Key Design Decision: The #else #error Branch

Tom Lane's proposal includes an #else #error clause that fires if no architecture is detected. This is architecturally important: it turns silent misdetection (the current bug) into a hard compile error, ensuring any new platform or compiler must explicitly be handled.

The BF_ASM Tangent

Dagfinn Ilmari Mannsåker noticed that the architecture detection consolidation reveals dead code: BF_ASM in the Blowfish implementation (src/backend/libpq/crypt.c or similar) has never been defined to anything but 0 since 2001, and the assembly function it would invoke (_BF_body_r) has never existed in the PostgreSQL tree. This is a separate cleanup opportunity exposed by the refactoring.
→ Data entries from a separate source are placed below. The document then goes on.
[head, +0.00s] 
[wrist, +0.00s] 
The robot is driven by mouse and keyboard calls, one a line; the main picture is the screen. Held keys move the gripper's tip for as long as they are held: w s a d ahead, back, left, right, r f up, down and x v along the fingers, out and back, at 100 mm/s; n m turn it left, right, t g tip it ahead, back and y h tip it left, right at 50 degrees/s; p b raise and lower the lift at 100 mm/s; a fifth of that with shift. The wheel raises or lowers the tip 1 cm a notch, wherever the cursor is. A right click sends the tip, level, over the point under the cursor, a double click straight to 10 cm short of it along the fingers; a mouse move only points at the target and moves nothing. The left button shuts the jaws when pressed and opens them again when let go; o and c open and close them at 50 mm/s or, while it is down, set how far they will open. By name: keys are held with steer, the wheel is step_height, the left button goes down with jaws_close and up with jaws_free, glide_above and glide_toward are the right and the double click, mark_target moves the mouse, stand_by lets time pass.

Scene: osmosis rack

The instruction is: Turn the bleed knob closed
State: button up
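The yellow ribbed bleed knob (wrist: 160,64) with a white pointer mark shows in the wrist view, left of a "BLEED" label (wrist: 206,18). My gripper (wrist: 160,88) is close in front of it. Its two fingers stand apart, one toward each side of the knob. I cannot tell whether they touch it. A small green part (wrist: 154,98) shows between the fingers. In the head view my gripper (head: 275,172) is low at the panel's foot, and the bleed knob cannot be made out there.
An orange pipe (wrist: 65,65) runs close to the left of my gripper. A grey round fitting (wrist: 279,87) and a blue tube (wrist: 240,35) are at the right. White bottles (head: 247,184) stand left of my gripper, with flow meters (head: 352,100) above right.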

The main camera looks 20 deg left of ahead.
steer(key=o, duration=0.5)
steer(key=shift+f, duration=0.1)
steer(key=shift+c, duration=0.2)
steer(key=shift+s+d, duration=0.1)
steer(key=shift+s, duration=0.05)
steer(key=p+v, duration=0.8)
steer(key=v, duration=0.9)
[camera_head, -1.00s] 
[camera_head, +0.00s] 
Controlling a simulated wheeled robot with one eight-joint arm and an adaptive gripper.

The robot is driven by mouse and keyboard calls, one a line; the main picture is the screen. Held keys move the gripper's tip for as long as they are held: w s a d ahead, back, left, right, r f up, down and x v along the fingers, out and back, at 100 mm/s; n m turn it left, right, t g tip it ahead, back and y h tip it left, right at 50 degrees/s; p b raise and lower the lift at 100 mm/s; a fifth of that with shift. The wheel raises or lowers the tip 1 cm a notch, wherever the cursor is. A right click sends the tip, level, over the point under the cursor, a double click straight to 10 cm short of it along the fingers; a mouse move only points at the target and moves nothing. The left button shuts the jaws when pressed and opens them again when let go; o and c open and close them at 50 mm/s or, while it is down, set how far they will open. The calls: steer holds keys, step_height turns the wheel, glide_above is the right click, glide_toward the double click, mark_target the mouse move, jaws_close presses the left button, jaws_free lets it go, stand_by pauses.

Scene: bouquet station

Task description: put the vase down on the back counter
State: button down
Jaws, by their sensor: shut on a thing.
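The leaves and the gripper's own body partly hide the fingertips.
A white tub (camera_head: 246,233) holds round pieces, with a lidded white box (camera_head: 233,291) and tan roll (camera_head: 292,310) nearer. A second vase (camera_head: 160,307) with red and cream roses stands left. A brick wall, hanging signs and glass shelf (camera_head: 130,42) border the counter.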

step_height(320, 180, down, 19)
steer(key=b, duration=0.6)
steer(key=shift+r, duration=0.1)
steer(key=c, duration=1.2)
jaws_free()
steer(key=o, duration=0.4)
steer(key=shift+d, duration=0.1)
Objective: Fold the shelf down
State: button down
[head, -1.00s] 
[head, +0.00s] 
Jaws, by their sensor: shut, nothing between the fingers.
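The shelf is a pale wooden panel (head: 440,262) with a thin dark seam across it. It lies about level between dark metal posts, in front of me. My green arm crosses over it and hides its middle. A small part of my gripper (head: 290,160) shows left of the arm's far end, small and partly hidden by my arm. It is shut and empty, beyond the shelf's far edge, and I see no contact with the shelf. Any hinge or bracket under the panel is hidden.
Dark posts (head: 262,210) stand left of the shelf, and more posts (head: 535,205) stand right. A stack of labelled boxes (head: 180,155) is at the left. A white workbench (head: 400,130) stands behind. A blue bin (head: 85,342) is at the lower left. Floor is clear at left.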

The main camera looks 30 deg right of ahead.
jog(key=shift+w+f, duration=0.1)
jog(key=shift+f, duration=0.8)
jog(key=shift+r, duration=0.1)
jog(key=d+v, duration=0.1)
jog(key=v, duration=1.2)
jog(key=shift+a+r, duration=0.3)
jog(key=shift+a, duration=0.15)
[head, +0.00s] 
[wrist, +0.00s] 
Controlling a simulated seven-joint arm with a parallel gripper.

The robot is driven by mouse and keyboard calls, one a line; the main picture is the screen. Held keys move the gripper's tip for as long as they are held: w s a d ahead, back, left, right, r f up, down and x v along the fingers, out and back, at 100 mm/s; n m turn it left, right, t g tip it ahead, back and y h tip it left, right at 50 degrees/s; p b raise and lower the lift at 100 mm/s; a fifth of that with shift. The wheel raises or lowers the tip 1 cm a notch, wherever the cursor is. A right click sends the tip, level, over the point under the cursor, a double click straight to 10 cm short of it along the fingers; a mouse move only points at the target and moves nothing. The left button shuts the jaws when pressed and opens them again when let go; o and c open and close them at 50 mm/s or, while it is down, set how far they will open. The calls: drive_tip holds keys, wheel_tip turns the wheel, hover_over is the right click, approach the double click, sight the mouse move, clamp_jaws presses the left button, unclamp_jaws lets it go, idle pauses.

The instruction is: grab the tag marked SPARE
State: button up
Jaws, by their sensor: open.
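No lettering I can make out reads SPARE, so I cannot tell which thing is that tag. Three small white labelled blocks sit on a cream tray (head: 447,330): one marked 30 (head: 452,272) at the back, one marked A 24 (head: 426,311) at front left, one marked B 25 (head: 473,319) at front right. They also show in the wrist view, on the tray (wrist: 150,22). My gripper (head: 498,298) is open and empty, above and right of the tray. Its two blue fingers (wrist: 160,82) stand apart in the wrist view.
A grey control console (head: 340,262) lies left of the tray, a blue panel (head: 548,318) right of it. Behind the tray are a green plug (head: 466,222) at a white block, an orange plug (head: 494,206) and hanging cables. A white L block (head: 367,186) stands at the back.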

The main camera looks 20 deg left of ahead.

Architectural Significance

This issue matters beyond the immediate Windows performance fix because:

  1. It's a class of bug, not a single bug — Any new architecture-specific optimization added in the future is at risk of the same silent failure if detection is ad-hoc.

  2. Growing architecture diversity — With LoongArch, RISC-V, and ARM server adoption growing, PostgreSQL needs robust detection for more architectures than the traditional x86/SPARC/PPC trio.

  3. Atomics are correctness-critical — While the current failure "merely" loses performance on Windows, incorrect atomics detection could theoretically lead to data corruption on weaker memory architectures (ARM, RISC-V, PPC) if barriers were accidentally omitted rather than accidentally over-applied.

  4. Related work — The timing_clock_source thread and John Naylor's pg_cpu.h work both need reliable architecture detection, making centralization timely.

Current Status

The thread reached a natural discussion point between the two approaches but no patch was committed as of the last message. Tom Lane's preference for GCC spellings represents a pragmatic minimal-churn approach, while Thomas Munro's PG_ARCH macros are more principled. The discussion is likely to continue, potentially converging on Tom Lane's approach given his committer authority and the practical argument about reducing future patch friction.